| Dataset extract |
━━━━━━━━

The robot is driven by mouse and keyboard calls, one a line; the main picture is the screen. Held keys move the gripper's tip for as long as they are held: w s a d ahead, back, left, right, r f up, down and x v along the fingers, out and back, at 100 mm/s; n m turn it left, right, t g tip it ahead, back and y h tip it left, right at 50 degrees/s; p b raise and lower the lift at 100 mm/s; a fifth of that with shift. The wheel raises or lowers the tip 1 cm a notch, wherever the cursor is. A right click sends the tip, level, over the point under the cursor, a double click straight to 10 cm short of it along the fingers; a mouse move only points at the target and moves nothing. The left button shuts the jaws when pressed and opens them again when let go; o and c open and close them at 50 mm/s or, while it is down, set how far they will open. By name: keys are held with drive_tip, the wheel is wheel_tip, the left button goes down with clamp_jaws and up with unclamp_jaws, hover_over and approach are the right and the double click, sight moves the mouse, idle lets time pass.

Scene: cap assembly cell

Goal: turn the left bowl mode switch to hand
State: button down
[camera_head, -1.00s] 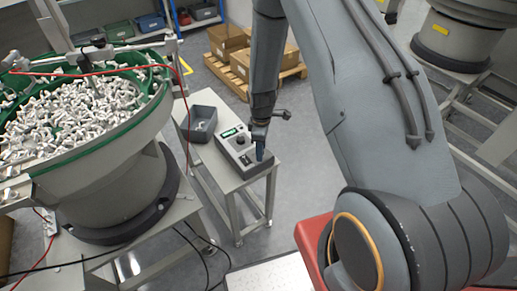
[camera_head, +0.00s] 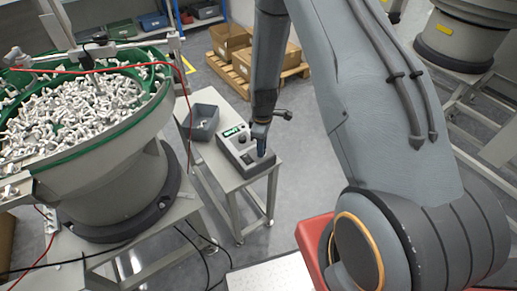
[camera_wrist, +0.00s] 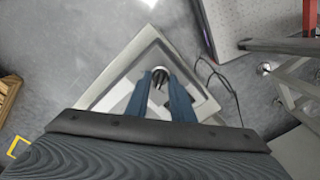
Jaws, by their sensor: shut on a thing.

━━━━━━━━

Copy only this, please: the line with "[camera_head, +0.00s]" and every line after it through the end of the data, with no pictures.

| The completed task |
[camera_head, +0.00s] 
[camera_wrist, +0.00s] 
Jaws, by their sensor: shut on a thing.

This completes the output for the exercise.